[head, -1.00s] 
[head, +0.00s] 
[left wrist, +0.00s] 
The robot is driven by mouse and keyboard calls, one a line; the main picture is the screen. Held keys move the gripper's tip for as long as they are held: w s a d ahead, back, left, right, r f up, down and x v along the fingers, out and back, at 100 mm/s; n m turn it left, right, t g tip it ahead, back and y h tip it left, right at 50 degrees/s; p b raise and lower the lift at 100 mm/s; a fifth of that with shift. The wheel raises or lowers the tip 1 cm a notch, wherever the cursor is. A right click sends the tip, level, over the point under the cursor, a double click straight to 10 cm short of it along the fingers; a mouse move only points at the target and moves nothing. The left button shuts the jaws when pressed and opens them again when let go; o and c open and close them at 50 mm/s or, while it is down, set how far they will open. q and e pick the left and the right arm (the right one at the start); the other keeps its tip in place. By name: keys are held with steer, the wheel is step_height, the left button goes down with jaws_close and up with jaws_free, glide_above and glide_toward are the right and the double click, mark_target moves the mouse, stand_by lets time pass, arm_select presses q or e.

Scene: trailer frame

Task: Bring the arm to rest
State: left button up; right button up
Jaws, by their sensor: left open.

(YOUR OBJECTIVE):
Copy the data above exactly. Every line must be included.

(TASK SOLUTION):
[head, -1.00s] 
[head, +0.00s] 
[left wrist, +0.00s] 
The robot is driven by mouse and keyboard calls, one a line; the main picture is the screen. Held keys move the gripper's tip for as long as they are held: w s a d ahead, back, left, right, r f up, down and x v along the fingers, out and back, at 100 mm/s; n m turn it left, right, t g tip it ahead, back and y h tip it left, right at 50 degrees/s; p b raise and lower the lift at 100 mm/s; a fifth of that with shift. The wheel raises or lowers the tip 1 cm a notch, wherever the cursor is. A right click sends the tip, level, over the point under the cursor, a double click straight to 10 cm short of it along the fingers; a mouse move only points at the target and moves nothing. The left button shuts the jaws when pressed and opens them again when let go; o and c open and close them at 50 mm/s or, while it is down, set how far they will open. q and e pick the left and the right arm (the right one at the start); the other keeps its tip in place. By name: keys are held with steer, the wheel is step_height, the left button goes down with jaws_close and up with jaws_free, glide_above and glide_toward are the right and the double click, mark_target moves the mouse, stand_by lets time pass, arm_select presses q or e.

Scene: trailer frame

Task: Bring the arm to rest
State: left button up; right button up
Jaws, by their sensor: left open.

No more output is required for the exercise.